## EXERCISE REQUIREMENTS
Write the material out again in full, word for word. Do not include the pictures.

## RAW DATA
++++++++
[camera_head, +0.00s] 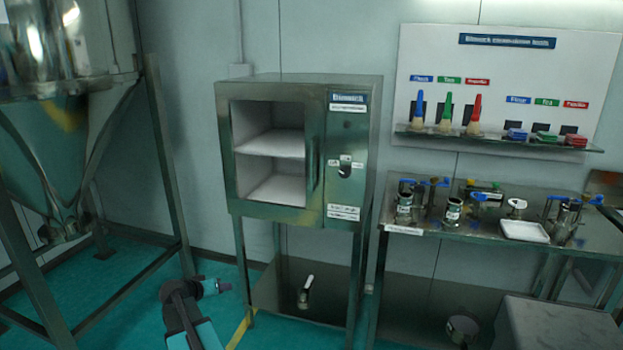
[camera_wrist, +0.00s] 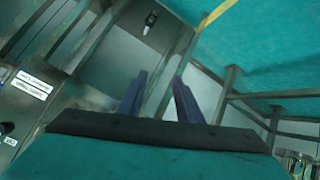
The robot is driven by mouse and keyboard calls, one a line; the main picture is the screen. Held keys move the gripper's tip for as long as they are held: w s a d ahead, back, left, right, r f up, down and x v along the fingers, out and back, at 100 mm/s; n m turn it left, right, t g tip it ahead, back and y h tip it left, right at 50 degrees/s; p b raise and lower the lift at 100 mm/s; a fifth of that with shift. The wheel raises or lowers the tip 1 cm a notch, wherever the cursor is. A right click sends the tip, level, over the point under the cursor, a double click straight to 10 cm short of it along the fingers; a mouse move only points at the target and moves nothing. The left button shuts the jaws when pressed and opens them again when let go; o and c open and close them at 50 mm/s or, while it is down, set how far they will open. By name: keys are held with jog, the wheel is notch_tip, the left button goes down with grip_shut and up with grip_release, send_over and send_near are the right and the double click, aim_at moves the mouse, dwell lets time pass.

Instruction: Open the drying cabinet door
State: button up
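The drying cabinet (camera_head: 347,205) is a metal box on legs in the middle of the head view. Its door (camera_head: 262,213) has a large window showing two white shelves and looks shut. A dark vertical handle (camera_head: 313,165) is on the door's right side, beside the control panel. My gripper (camera_head: 222,286) is low on the left, below the cabinet and apart from it. In the wrist view its two fingers (camera_wrist: 159,77) are spread with nothing held between them. The cabinet's labelled panel (camera_wrist: 30,95) shows at the left of that view; the handle cannot be made out there.
A metal hopper frame (camera_head: 165,150) stands at the left. A bench (camera_head: 455,215) with sieve parts and jars is at the right, under a wall board (camera_head: 510,75) with brushes. A small scoop-like item (camera_head: 305,291) lies on the cabinet stand's lower shelf. Floor before the cabinet's left looks clear.

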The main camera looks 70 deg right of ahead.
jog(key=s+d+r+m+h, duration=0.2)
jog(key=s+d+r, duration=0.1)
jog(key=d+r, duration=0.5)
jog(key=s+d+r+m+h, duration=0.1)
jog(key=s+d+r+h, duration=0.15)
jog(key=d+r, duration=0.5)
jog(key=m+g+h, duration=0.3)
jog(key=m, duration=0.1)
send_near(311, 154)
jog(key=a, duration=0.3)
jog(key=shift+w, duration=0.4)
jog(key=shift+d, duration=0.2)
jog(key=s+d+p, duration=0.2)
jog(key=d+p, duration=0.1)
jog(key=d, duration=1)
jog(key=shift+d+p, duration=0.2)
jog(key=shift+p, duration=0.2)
++++++++
## RESPONSE BELOW
[camera_head, +0.00s] 
[camera_wrist, +0.00s] 
The robot is driven by mouse and keyboard calls, one a line; the main picture is the screen. Held keys move the gripper's tip for as long as they are held: w s a d ahead, back, left, right, r f up, down and x v along the fingers, out and back, at 100 mm/s; n m turn it left, right, t g tip it ahead, back and y h tip it left, right at 50 degrees/s; p b raise and lower the lift at 100 mm/s; a fifth of that with shift. The wheel raises or lowers the tip 1 cm a notch, wherever the cursor is. A right click sends the tip, level, over the point under the cursor, a double click straight to 10 cm short of it along the fingers; a mouse move only points at the target and moves nothing. The left button shuts the jaws when pressed and opens them again when let go; o and c open and close them at 50 mm/s or, while it is down, set how far they will open. By name: keys are held with jog, the wheel is notch_tip, the left button goes down with grip_shut and up with grip_release, send_over and send_near are the right and the double click, aim_at moves the mouse, dwell lets time pass.

Instruction: Open the drying cabinet door
State: button up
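The drying cabinet (camera_head: 347,205) is a metal box on legs in the middle of the head view. Its door (camera_head: 262,213) has a large window showing two white shelves and looks shut. A dark vertical handle (camera_head: 313,165) is on the door's right side, beside the control panel. My gripper (camera_head: 222,286) is low on the left, below the cabinet and apart from it. In the wrist view its two fingers (camera_wrist: 159,77) are spread with nothing held between them. The cabinet's labelled panel (camera_wrist: 30,95) shows at the left of that view; the handle cannot be made out there.
A metal hopper frame (camera_head: 165,150) stands at the left. A bench (camera_head: 455,215) with sieve parts and jars is at the right, under a wall board (camera_head: 510,75) with brushes. A small scoop-like item (camera_head: 305,291) lies on the cabinet stand's lower shelf. Floor before the cabinet's left looks clear.

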The main camera looks 70 deg right of ahead.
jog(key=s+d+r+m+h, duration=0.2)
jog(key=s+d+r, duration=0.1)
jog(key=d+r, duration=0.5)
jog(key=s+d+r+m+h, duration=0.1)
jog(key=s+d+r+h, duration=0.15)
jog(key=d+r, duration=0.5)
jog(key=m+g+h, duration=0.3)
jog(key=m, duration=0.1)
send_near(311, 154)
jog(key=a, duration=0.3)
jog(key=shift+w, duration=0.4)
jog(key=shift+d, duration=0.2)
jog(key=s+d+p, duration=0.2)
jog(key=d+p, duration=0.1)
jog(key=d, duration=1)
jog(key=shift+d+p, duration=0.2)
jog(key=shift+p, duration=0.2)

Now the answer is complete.